Explain why Elasticsearch doesn't support incremental resharding. (#29082)

jpountz · web-flow · commit 708c06896b5e · 2018-03-16T16:50:58.000+01:00
I have seen this question a couple times already, most recently at https://twitter.com/dimosr7/status/973872744965332993 I tried to keep the explanation as simple as I could, which is not always easy as this is a matter of trade-offs.
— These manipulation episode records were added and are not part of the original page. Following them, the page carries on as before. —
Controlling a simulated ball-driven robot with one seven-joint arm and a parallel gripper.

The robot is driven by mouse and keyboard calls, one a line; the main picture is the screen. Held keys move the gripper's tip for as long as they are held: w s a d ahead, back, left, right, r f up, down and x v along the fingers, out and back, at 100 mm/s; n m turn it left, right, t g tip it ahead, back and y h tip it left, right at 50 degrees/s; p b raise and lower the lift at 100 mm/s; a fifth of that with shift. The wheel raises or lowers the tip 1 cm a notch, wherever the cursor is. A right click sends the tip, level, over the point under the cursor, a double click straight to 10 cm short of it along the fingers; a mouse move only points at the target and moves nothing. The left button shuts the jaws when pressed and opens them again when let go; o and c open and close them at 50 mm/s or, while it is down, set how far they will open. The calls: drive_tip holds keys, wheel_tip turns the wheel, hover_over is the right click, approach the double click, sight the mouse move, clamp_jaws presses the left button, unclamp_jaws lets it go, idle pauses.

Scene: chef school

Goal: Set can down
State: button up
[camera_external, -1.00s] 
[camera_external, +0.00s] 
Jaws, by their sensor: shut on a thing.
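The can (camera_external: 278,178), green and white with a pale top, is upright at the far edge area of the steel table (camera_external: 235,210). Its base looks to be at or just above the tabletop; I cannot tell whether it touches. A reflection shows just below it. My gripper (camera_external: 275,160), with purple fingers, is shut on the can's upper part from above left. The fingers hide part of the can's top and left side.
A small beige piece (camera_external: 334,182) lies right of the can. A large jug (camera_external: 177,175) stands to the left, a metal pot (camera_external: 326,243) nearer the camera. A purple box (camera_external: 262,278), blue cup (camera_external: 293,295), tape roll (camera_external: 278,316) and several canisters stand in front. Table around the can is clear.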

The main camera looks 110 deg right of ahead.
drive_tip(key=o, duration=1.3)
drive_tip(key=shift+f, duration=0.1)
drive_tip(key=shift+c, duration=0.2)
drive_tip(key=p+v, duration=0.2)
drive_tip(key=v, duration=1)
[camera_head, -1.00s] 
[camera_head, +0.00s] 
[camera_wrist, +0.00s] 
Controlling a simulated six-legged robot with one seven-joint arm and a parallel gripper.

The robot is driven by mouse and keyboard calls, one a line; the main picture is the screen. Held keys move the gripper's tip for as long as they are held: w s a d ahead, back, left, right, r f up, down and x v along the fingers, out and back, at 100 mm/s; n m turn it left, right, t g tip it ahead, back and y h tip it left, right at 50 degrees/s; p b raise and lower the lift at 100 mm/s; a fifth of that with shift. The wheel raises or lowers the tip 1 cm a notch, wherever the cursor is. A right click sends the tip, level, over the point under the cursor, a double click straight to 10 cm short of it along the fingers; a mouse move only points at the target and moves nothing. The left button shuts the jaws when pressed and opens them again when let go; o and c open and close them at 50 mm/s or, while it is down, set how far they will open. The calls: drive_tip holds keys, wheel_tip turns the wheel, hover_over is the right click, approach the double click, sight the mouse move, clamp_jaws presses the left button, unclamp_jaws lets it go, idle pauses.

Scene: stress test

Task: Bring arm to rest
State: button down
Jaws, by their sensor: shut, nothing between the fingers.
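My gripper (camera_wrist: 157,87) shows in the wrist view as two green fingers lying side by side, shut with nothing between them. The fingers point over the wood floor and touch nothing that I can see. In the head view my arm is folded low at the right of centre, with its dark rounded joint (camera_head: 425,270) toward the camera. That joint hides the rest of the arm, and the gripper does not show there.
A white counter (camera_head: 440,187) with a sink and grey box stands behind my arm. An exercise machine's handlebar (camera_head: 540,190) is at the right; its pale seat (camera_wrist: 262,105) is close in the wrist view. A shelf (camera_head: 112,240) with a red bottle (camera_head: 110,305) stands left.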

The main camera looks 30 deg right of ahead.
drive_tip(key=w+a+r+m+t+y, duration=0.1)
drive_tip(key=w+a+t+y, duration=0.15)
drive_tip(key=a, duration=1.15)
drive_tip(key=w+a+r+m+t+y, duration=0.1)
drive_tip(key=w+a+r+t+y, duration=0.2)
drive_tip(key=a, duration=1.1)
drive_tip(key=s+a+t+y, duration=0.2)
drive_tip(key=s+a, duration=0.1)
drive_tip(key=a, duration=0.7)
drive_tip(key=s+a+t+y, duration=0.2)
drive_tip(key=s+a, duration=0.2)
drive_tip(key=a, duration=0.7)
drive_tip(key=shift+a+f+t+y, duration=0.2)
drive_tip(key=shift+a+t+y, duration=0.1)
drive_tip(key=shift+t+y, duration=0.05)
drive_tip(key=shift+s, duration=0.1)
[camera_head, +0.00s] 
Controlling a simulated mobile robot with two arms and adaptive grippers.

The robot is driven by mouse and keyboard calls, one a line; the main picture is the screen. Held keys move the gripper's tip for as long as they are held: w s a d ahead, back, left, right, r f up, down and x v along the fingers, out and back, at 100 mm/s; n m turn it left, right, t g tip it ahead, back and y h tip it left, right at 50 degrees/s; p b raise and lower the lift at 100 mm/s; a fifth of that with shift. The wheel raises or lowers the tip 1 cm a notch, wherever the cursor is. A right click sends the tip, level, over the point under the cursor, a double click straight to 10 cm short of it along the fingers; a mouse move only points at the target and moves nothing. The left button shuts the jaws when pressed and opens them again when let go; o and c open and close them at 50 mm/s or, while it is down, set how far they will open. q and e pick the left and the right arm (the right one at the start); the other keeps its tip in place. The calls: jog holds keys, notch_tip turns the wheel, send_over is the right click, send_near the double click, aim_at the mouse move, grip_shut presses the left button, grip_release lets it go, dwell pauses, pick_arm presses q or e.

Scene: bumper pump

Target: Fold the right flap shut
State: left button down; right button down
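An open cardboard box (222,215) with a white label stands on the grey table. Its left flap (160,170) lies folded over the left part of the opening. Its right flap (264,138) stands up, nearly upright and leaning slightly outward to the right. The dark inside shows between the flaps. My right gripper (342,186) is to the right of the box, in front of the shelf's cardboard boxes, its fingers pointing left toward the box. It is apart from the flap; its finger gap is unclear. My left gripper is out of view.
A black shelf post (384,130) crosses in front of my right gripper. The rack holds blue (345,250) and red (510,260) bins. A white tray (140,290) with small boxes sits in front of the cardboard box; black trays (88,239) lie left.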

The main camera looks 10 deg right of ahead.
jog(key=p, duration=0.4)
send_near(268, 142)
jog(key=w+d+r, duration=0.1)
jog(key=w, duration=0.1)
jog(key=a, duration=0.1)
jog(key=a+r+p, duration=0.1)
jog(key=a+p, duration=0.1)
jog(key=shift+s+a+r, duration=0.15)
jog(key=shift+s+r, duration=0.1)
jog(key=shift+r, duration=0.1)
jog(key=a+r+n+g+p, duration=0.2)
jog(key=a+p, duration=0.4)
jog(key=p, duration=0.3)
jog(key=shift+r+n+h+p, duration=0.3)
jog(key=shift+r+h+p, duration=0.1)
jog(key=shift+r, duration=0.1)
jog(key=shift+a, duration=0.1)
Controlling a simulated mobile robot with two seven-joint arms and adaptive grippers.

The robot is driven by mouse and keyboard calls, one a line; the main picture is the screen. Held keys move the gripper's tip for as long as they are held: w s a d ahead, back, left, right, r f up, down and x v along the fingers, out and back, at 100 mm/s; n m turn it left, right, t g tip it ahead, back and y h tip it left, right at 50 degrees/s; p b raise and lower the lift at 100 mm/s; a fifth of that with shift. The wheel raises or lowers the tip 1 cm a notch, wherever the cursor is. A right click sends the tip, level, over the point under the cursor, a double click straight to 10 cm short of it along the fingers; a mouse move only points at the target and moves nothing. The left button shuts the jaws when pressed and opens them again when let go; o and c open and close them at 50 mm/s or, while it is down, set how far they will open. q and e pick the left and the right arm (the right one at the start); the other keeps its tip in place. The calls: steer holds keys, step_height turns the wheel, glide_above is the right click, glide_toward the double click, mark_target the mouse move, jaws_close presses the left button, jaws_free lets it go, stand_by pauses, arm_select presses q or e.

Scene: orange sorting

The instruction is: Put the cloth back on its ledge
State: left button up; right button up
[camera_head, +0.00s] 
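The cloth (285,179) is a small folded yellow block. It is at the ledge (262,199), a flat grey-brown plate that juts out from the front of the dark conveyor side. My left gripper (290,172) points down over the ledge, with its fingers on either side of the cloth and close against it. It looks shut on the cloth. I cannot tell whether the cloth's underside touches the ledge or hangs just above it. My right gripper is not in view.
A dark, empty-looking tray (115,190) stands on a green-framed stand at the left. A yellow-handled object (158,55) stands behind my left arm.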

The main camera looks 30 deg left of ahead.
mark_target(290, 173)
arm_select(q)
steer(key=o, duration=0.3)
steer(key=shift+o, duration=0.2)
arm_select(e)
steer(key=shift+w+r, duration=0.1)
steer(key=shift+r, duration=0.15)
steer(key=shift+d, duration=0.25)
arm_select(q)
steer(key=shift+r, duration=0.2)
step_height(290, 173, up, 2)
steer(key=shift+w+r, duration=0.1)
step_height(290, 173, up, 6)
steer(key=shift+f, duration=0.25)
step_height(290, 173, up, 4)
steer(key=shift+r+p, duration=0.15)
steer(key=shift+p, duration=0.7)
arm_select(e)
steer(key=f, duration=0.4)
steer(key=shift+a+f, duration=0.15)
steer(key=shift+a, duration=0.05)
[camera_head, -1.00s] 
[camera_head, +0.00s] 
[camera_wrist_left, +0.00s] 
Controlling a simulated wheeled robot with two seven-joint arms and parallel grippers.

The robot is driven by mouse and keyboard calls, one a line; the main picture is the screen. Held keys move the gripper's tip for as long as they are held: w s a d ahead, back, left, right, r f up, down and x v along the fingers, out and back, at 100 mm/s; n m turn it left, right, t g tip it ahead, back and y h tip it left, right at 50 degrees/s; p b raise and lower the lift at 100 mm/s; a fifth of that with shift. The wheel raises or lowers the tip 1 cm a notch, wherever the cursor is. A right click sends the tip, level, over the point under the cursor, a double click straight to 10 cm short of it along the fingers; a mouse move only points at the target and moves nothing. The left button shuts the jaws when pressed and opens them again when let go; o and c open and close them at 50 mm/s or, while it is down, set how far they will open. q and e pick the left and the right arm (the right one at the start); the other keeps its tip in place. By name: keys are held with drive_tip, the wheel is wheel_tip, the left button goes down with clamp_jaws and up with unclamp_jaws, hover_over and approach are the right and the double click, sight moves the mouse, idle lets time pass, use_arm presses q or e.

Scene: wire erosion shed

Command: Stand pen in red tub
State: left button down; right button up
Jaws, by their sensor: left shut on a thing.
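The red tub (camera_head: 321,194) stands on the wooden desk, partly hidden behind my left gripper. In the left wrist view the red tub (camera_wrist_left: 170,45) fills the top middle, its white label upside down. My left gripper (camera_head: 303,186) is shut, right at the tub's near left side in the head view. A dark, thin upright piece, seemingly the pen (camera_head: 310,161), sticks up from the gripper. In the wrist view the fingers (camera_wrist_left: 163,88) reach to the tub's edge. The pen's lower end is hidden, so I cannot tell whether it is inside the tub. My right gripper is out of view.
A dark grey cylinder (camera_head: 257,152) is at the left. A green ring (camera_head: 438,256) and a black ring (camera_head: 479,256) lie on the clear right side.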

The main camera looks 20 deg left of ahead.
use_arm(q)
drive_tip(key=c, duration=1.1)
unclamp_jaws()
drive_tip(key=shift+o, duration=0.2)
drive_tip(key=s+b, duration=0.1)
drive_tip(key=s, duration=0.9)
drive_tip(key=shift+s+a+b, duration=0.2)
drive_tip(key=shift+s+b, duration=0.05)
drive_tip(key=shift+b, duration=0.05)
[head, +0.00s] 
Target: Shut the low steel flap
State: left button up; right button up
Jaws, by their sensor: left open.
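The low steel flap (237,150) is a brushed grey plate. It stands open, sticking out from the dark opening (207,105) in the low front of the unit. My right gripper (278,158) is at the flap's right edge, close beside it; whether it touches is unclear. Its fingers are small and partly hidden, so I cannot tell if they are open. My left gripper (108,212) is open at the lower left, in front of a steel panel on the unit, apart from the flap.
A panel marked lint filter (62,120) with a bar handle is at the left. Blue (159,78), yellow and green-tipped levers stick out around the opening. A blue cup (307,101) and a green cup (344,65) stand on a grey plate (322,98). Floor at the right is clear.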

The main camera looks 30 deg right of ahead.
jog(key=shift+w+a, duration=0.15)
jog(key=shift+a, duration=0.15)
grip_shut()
diff --git a/docs/reference/indices/split-index.asciidoc b/docs/reference/indices/split-index.asciidoc
@@ -31,6 +31,8 @@ index may by split into an arbitrary number of shards greater than 1.  The
 properties of the default number of routing shards will then apply to the
 newly split index.
 
+[float]
+=== How does splitting work?
 
 Splitting works as follows:
 
@@ -47,6 +49,36 @@ Splitting works as follows:
 * Finally, it recovers the target index as though it were a closed index which
   had just been re-opened.
 
+[float]
+=== Why doesn't Elasticsearch support incremental resharding?
+
+Going from `N` shards to `N+1` shards, aka. incremental resharding, is indeed a
+feature that is supported by many key-value stores. Adding a new shard and
+pushing new data to this new shard only is not an option: this would likely be
+an indexing bottleneck, and figuring out which shard a document belongs to
+given its `_id`, which is necessary for get, delete and update requests, would
+become quite complex. This means that we need to rebalance existing data using
+a different hashing scheme.
+
+The most common way that key-value stores do this efficiently is by using
+consistent hashing. Consistent hashing only requires `1/N`-th of the keys to
+be relocated when growing the number of shards from `N` to `N+1`. However
+Elasticsearch's unit of storage, shards, are Lucene indices. Because of their
+search-oriented data structure, taking a significant portion of a Lucene index,
+be it only 5% of documents, deleting them and indexing them on another shard
+typically comes with a much higher cost than with a key-value store. This cost
+is kept reasonable when growing the number of shards by a multiplicative factor
+as described in the above section: this allows Elasticsearch to perform the
+split locally, which in-turn allows to perform the split at the index level
+rather than reindexing documents that need to move, as well as using hard links
+for efficient file copying.
+
+In the case of append-only data, it is possible to get more flexibility by
+creating a new index and pushing new data to it, while adding an alias that
+covers both the old and the new index for read operations. Assuming that the
+old and new indices have respectively +M+ and +N+ shards, this has no overhead
+compared to searching an index that would have +M+N+ shards.
+
 [float]
 === Preparing an index for splitting
 
@@ -171,4 +203,4 @@ replicas and may decide to relocate the primary shard to another node.
 
 Because the split operation creates a new index to split the shards to,
 the <<create-index-wait-for-active-shards,wait for active shards>> setting
-on index creation applies to the split index action as well.
+on index creation applies to the split index action as well.